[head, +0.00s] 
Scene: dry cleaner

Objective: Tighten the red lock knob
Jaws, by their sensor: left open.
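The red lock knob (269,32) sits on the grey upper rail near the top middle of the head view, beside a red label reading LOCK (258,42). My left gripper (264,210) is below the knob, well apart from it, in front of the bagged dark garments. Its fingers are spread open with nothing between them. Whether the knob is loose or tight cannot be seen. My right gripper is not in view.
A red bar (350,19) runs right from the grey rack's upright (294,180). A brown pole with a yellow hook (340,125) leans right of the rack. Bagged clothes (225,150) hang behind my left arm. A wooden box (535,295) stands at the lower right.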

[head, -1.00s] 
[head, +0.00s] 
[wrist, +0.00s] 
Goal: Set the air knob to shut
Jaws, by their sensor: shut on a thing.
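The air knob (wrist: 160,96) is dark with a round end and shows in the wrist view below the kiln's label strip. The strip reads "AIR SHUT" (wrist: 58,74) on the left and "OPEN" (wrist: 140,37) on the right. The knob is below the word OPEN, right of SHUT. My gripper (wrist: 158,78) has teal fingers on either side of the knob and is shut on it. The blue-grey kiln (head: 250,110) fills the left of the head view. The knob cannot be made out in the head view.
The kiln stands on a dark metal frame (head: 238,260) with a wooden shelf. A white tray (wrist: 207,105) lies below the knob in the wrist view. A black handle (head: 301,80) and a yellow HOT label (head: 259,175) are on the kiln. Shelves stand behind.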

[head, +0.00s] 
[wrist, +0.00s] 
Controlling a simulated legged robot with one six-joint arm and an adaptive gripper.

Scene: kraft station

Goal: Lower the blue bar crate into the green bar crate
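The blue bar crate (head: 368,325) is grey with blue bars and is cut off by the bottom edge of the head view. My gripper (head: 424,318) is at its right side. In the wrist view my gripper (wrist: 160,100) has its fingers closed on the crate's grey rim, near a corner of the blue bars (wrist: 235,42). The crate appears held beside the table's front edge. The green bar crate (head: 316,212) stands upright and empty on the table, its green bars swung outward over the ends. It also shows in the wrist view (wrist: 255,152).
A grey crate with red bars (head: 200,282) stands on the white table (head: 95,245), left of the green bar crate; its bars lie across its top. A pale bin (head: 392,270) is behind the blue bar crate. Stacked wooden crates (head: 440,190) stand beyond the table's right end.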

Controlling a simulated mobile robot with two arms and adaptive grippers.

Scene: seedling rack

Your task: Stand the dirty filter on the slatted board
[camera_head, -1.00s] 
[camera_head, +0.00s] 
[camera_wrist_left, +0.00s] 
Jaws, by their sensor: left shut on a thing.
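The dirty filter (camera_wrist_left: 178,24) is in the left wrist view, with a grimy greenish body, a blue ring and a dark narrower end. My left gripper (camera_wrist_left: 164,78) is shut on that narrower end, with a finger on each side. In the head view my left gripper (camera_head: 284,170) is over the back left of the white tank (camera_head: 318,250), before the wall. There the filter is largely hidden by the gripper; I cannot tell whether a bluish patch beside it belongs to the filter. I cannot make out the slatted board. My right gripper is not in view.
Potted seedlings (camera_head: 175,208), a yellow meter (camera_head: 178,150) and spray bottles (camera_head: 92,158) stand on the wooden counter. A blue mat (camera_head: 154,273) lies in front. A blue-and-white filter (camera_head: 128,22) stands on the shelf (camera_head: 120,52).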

*****

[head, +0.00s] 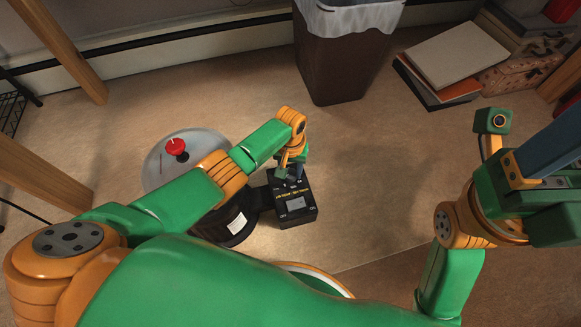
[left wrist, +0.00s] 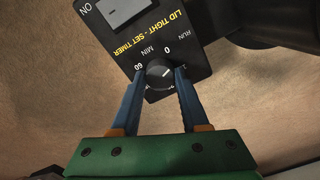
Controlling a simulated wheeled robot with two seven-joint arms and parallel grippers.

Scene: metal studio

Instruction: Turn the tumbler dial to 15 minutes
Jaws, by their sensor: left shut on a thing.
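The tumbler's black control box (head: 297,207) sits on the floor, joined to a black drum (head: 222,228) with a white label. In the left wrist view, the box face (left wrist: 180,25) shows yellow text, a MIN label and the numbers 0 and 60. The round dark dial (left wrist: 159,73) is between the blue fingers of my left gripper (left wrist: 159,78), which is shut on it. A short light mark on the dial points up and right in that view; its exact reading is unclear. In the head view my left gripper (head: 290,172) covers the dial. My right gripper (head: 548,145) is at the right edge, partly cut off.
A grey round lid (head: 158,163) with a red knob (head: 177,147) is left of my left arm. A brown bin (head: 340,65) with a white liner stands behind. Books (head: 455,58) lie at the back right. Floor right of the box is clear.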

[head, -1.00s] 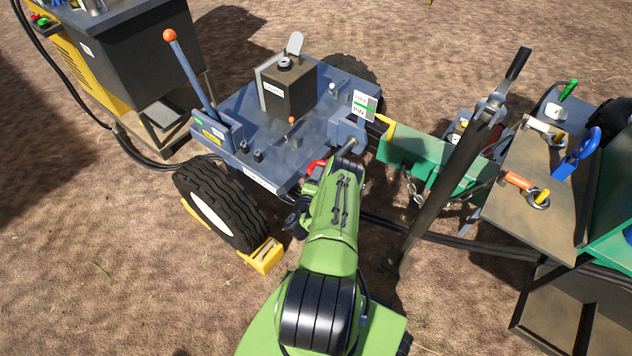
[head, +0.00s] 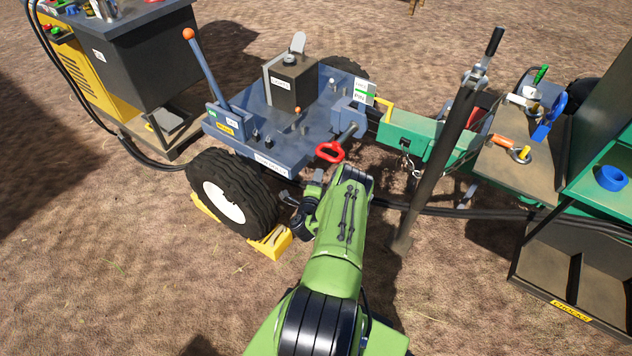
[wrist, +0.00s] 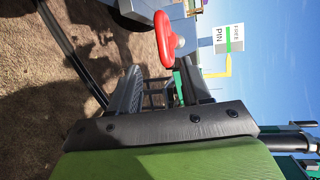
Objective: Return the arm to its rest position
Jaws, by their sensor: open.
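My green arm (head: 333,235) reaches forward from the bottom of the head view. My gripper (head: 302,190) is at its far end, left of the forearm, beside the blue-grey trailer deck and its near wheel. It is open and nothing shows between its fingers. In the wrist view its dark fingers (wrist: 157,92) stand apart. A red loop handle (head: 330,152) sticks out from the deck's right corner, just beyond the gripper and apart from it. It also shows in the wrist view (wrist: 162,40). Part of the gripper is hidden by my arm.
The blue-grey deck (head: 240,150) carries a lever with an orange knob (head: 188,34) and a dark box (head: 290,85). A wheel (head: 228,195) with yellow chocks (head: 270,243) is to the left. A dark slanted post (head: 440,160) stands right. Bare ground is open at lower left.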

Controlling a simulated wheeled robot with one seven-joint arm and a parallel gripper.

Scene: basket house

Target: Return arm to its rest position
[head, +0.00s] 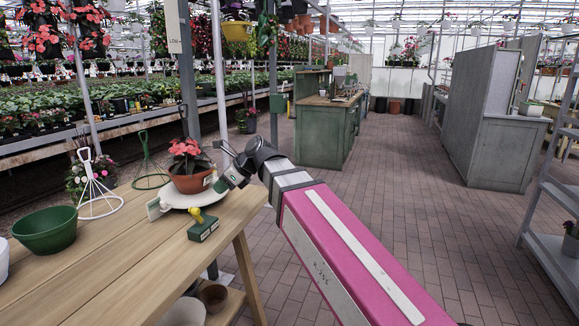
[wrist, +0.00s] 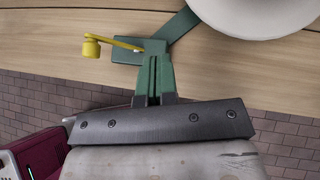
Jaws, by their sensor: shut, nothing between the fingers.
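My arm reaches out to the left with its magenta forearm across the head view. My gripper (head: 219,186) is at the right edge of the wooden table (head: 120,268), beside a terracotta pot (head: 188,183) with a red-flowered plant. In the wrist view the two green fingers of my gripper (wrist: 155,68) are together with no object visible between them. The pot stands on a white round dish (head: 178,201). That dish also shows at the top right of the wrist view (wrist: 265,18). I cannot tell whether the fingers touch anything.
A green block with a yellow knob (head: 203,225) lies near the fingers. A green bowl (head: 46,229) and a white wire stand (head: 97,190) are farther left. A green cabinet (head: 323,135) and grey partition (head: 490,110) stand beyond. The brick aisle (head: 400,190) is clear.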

*****

**WHAT TO PRODUCE:** Between the line containing "[camera_head, -1.00s]" and the line containing "[camera_wrist_left, +0.00s]" lies the part to return. Return it exactly, counting both of those lines.

**RESULT:**
[camera_head, -1.00s] 
[camera_head, +0.00s] 
[camera_wrist_left, +0.00s] 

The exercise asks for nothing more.